===== RECORDS

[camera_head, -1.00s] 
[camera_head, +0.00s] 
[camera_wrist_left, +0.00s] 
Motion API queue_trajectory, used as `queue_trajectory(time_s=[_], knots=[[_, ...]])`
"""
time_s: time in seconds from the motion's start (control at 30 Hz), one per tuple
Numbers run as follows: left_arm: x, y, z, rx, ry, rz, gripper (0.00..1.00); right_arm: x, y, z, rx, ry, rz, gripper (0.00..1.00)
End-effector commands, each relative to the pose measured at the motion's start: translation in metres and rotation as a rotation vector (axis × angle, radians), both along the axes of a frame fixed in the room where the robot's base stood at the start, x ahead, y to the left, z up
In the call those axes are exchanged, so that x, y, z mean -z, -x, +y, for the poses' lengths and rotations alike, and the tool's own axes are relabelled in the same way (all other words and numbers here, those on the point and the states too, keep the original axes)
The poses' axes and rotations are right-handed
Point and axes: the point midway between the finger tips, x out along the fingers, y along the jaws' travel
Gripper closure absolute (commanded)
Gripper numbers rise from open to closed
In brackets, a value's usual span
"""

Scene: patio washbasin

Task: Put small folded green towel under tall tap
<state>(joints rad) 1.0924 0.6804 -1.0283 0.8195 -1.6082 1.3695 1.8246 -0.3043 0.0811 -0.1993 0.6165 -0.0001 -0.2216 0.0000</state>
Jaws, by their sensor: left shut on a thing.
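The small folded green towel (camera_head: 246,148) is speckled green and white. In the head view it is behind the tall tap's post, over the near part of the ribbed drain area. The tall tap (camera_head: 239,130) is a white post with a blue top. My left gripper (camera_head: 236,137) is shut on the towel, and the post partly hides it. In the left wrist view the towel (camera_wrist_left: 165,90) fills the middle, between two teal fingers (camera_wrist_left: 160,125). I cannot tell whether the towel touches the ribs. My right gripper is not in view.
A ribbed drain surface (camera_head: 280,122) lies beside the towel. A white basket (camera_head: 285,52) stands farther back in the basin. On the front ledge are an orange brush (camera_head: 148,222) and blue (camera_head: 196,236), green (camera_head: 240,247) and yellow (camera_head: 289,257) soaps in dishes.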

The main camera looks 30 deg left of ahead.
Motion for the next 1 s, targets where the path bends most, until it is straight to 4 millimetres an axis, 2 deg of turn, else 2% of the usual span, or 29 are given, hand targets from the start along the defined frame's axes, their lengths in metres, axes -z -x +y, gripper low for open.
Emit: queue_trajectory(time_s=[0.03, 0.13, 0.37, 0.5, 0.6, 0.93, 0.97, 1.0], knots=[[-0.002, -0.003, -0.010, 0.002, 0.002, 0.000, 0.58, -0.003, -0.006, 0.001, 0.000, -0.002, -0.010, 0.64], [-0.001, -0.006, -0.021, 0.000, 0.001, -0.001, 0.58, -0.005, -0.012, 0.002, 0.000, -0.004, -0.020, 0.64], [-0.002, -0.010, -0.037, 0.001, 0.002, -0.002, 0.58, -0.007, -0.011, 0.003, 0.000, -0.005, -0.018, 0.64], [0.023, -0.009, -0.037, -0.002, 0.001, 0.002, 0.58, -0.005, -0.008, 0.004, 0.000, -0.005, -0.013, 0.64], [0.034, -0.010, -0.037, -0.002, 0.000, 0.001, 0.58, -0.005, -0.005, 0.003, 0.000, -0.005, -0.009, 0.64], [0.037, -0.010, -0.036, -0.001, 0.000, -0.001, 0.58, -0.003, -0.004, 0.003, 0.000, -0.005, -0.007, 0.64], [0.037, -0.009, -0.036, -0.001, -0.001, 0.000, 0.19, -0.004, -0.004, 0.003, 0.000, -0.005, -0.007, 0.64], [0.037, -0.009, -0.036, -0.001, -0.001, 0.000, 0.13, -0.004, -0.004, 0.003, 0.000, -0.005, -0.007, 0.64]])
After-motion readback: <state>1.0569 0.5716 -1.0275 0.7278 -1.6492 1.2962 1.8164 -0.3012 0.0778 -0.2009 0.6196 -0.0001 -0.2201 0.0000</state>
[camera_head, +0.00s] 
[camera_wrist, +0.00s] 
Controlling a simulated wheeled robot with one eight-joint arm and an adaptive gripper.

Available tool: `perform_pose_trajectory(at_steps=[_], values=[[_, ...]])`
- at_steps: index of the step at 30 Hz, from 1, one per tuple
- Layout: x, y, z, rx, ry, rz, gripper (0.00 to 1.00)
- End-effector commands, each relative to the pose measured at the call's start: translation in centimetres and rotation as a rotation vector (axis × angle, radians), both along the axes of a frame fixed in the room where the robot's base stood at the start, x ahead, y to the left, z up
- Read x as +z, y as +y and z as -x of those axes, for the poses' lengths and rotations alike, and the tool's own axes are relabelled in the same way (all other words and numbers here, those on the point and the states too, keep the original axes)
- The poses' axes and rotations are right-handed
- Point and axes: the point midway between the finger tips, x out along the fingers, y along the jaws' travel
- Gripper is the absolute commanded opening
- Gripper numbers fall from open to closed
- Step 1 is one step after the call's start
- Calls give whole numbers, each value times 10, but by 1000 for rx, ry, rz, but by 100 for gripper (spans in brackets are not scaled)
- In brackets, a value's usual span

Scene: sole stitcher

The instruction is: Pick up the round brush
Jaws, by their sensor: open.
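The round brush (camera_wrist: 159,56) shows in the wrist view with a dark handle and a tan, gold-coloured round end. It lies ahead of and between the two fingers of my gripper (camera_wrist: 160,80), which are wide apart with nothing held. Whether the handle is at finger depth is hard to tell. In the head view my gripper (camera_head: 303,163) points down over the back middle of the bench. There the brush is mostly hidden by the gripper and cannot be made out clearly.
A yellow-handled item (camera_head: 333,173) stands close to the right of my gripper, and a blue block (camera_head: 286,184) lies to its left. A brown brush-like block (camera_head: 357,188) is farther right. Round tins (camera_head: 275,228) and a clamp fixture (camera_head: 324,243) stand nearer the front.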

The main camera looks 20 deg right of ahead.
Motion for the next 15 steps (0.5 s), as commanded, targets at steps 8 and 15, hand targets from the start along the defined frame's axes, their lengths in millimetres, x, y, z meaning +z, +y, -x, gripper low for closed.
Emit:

==========

Identify the lines in the entries above that contain "looks", then copy them out.

The main camera looks 30 deg left of ahead.
The main camera looks 20 deg right of ahead.

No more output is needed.